Greetings from a recovering hermit

Well, it’s been a long time!  I wasn’t even certain I remembered my password to this site let alone remembering how to write a blog post.

For the past three years, I’ve barely written a thing outside of a sporadic book review for a friend’s website, work emails or the weekly grocery list. I’ve ignored this site and I’ve ignored my journals. I felt empty and didn’t have anything to say. I knew no one would want to read emo posts so I just…stopped.

I’m coming out of what I believe Douglas Adams called “the long dark teatime of the soul”. Over three years ago, we made a decision which affected our lives more deeply than we anticipated.  I made the subconscious decision to hide, which was easy to do. I work online, communicated with my friends through text, Facebook Messenger or Skype. I ordered my groceries online and had them delivered. Amazon provided the other necessities and niceties of life.
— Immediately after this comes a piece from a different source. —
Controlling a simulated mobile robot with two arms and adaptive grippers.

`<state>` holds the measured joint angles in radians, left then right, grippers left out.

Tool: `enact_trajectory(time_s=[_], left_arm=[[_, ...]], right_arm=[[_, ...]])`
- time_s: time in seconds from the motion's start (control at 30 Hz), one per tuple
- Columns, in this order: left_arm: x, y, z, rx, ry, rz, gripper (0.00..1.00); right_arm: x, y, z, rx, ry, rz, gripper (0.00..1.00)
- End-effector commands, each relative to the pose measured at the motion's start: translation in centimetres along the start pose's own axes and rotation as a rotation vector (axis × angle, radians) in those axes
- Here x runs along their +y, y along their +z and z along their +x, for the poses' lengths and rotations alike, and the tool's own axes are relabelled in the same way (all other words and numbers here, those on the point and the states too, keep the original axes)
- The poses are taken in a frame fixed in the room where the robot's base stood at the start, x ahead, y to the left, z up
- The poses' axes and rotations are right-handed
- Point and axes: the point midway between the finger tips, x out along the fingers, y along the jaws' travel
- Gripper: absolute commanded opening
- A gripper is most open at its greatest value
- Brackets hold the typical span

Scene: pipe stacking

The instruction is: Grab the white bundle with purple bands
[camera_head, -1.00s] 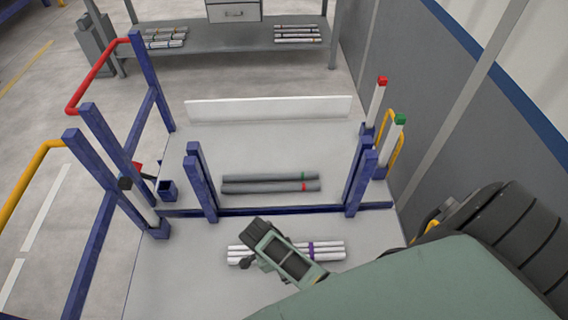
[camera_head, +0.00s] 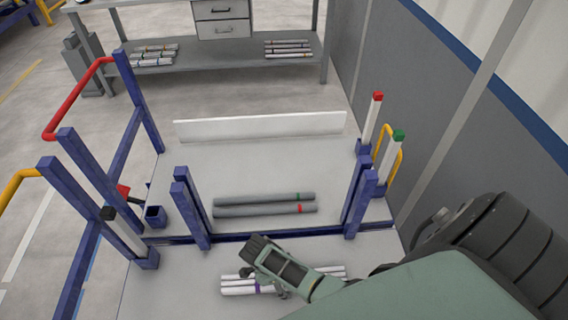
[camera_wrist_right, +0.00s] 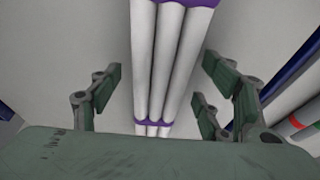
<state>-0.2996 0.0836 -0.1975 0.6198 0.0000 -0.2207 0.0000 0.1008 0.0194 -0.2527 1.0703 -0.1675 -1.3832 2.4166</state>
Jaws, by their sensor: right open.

I deliberated watching church sermons solely online and if I could figure out how to get my kids to and from school without leaving the house, I would have been very content staying holed up in my house.

Deep down I knew that wasn’t the way to live, no matter how much I wanted to become a hermit. (For the record, I would have made an excellent recluse.)


Upon the suggestion of a trusted pastor, I decided to ask for help and spent six months in counseling. I also decided to stop fighting God and quit trying to accelerate the healing process.  I learned how to forgive. I’m learning not to be ruled by worry and anxiety.

Oh, but I have so much left to learn!

My husband and I are now more actively engaged in our new church home. We both have a place to serve and a few months ago, we joined a small group. Being part of a community again is wonderful and food for my spirit. I realized I needed to leave the house more often and rejoin the human race. This meant purchasing my groceries in person instead of online. My first foray back to the grocery store was wonderful. Within 20 minutes of arrival, someone called out my name and I came face-to-face with “Chuck” and “Tammy”; a lovely retired couple I used to serve with at my previous church. After a wonderful round of hugs and conversation, I left the store floating on air and emotional. I couldn’t believe what I had been missing!

The following week, I quite literally ran into my nephew. We spotted each other across several rows, silently steered our carts towards each other, increasing our speed until we crashed our carts together. I left that encounter feeling pretty happy. Being around people is great!

Week 3, however, taught me a lesson. The store was packed the weekend before Thanksgiving. I navigated my way down the frozen food aisle feeling like I was playing a live-action version of Frogger. I saw a very tiny elderly woman. She was barely 5 feet tall, stooped over and if I had to guess, I’d say she was knocking on the door of 90 years old. She couldn’t reach the frozen breakfast sausage that was on sale. Just as I was about to offer my assistance, she asked a man in front of her if he could help. This gentleman was quite thin, also stooped over and possibly in his 70s. I watched him remove his oxygen hose from his nose, open the freezer door and start the climb on the shelves to fetch the sausage.

This had disaster written all over it. I scrambled over and asked the man if I could grab the sausage instead.

“Nah…I’m already here. Why don’t I hand off to you though so I don’t have to get up and down?”

So, the man and I did our dance; he strained to reach the boxes on the back of the icy shelf, I grabbed them while keeping an eagle eye on my purse in the crowded aisle and handed the sausage to the elderly woman. After a couple of rounds, the man hollered, “How many does she want?”

I turned to ask the old woman if this was enough, when she suddenly looked up from her envelope of coupons, glanced over at the sausage boxes in her cart and said,

“These aren’t the right ones”.

At this point, a collective groan arose from the entire row. The three of us had created quite the traffic jam. Oxygen Man was furious. He climbed down, uttered a few choice words and informed me that I would have to put them all back because his hands were numb. As I tossed the boxes back on the shelf and watched him shove his oxygen tube back up his nose, I looked over at our damsel in distress.  Seemingly oblivious, she headed off in the opposite direction. I couldn’t get out of that aisle fast enough.

And then I remembered…dealing with people can be





And that’s okay. I’m learning it’s important to keep showing up and embracing all of it, the good, bad and ugly.

That’s where I’m at on this New Year’s Day; stepping outside, seeing what happens and hoping to have a good story to tell.

Happy New Year to you. May you have some great stories to tell as well.